NETSCOUT’s multilayer protection strategy is designed to enable comprehensive DDoS protection in an increasingly complex environment. On-premises, dedicated DDoS mitigation devices such as AED provide stateless real-time protection and packet-level visibility that can be surgically tuned to any environment and can automatically and intelligently communicate with NETSCOUT Arbor Cloud or an ISP’s cloud-based DDoS protection service to provide optimal protection.

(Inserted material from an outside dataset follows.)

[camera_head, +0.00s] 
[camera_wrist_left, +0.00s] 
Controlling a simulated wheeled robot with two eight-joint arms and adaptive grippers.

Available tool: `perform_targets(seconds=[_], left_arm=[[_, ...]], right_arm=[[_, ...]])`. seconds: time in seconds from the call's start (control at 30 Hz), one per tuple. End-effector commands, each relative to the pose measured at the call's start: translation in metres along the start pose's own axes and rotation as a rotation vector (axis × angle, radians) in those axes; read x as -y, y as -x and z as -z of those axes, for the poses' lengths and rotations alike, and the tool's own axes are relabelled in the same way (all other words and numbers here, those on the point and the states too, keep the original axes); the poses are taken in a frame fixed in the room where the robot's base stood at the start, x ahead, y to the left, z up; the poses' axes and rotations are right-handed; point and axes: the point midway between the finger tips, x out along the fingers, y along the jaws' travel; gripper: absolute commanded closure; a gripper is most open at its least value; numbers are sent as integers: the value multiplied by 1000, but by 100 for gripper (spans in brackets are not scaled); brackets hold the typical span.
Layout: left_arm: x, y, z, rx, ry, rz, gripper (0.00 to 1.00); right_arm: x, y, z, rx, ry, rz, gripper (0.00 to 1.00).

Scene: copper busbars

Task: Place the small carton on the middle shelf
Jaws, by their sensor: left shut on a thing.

AED provides advanced packet-based protection against internet-scale threats, neutralizing the malware families that make up the global botnet threat. Armed with millions of reputation-based
IoCs, NETSCOUT’s packet-processing engine can detect and block inbound threats and outbound communication from internal compromised hosts that have been missed by other devices in the security stack—helping to stop the further proliferation of malware and other tactics used within crimeware and advanced-threat campaigns.
In Summary
Because of the damage that can be done by small-volume, short-duration attacks on an organization’s critical business applications and services as well as the requirement for near real-time mitigation to stop these attacks, an always-on packet-level mitigation solution that sits on the edge of your network is the foundation and a critical need for a multilayered adaptive DDoS defense.